RG8KA41GN8

Digital Banks – a stampede for customers, data or just valuations?

Lets face it it won’t be long before we reach a billion dollar valuation for one or many of the digital banks. Atom bank at $150 million, Mondo bank in alpha testing at $45 million are edging towards that mark. Metro Bank, with 40 branches and no profits as yet is set to be valued for listing at circa $2.5 billion. The next headline will be – open an account with a digital bank and we will match your initial deposit. Prospective customers should prepare themselves to see a stampede for their cash, an acquisition strategy where they will be the end-beneficiaries.

In the last couple of weeks, there have been some interesting publications, albeit all mutually exclusive. Dynamic pricing in banking inspired me to think about pricing strategy for digital banks. Fintech will mostly end in tears is something we all know at the back of our heads is a possibility (as extreme as J.C. Flowers – ask those who survived the dot com bubble) and then you have the chart in 2016 Banking Trends by MX below that is certainly riveting.

EdgesSource: http://media.mx.com/resources/2016-banking-trends

Amidst all the news-making streams there are three pertinent topics that emerge for digital banks – Revenue generation (through data or pricing), customer retention (app user experience or lack of human interaction) and Valuations (if there is any way to value the right one at the right time). Digital banks are here to stay, that is indisputable but the business models and the core offering is far from defined.

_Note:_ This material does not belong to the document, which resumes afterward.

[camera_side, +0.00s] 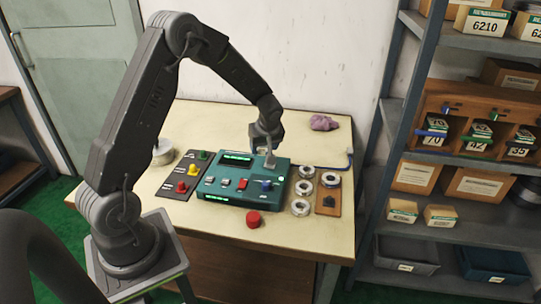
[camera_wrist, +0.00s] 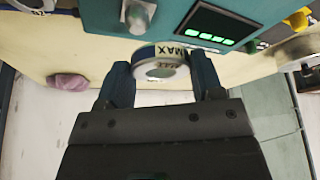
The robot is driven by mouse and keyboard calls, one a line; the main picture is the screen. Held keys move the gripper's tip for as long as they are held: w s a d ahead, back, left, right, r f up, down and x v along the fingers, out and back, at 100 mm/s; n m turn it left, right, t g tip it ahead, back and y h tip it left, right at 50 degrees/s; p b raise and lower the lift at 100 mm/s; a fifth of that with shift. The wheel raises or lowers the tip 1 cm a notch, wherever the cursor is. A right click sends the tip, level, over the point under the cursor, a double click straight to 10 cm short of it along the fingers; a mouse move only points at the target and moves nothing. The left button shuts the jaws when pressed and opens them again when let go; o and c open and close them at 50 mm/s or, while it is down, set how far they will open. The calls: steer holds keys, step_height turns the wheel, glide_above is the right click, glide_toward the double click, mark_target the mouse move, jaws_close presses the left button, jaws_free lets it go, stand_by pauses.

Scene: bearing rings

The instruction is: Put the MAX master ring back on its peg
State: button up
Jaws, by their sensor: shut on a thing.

Exits and exit valuations are far away so lets focus on how the digital banks will make money. The Bain report points to retail banking waking up to digital lending, what about digital banks – they are not even in ‘existence’ yet. Jim Marous points out a third of retail banking revenues at risk, so what will digital banks get? Digital banks will likely have revenue sources from data, possibly account charges and lending or mortgages. According to BCG, the retail segment will remain the dominant source of revenue for banks worldwide. Although, 2006 sounds like a distant past, 57 percent (in excess of US $1.3 trillion) of global banking revenue pool was through the retail banking divisions and mortgage lending was 56 percent of that total (Source: BCG).

The question arises will mortgage lending be the similar weighted revenue generator for digital banks. Kadhim Shubber of FT talks about Metro Bank’s weird balance sheet loan to deposit ratio of 69 percent in 2015 versus 56 percent in 2014 and investment securities as 44% of bank’s assets. So, if this is the ‘new model’ then where will the lending or mortgages come from, will it be a case where lenders or lending businesses will be separate from (traditional) digital banks? The digital banks will possibly use data to do targeted selling with a higher percentage of success rate. With PSD2 likely to come into play we may witness the advertising auction model become the holy grail of customer acquisition and data. Data protection and privacy myth in Fintech will likely be dispelled once compliance issues start cropping up and as the banks grow, says Elias Gagas of Payment Components.

Where does it leave us? APIs act as aggregators under PSD2. In essence, we can have our individual choices of digital banks, lenders, robo-advisers, payment platforms, credit card providers all under the same ‘app’. As a customer, you are not ‘sticky’ to anyone. Applications and data dictate the behaviour of service providers, relationships become critical, what a traditional bank could not do, an API, will offer a chance to achieve and offer dynamic relationship-based pricing (remember the feasibility question about dynamic pricing). These algorithms and data analysis will become the cornerstone for digital banks with low operating costs, which will be met with lower margins, the journey of customer retention will be one of behavioural prediction, enabling a service model where pattern recognition will drive profits.

For digital banks, right now, the clamour is for customers, then it will be data, followed by deposits and then maybe it will be the services that actually make money. The end-solution may be hard to predict but the ethos of any business –  profitability and customer retention will drive the digital banks towards technical solutions that will move from the fringes to build the core of new banking.

The exit routes for the new wave of fintech digital banks are over the fence and the roundabout that eventually leads to an exit is also one for the future. This is the beginning of ‘life on a fintech highway’.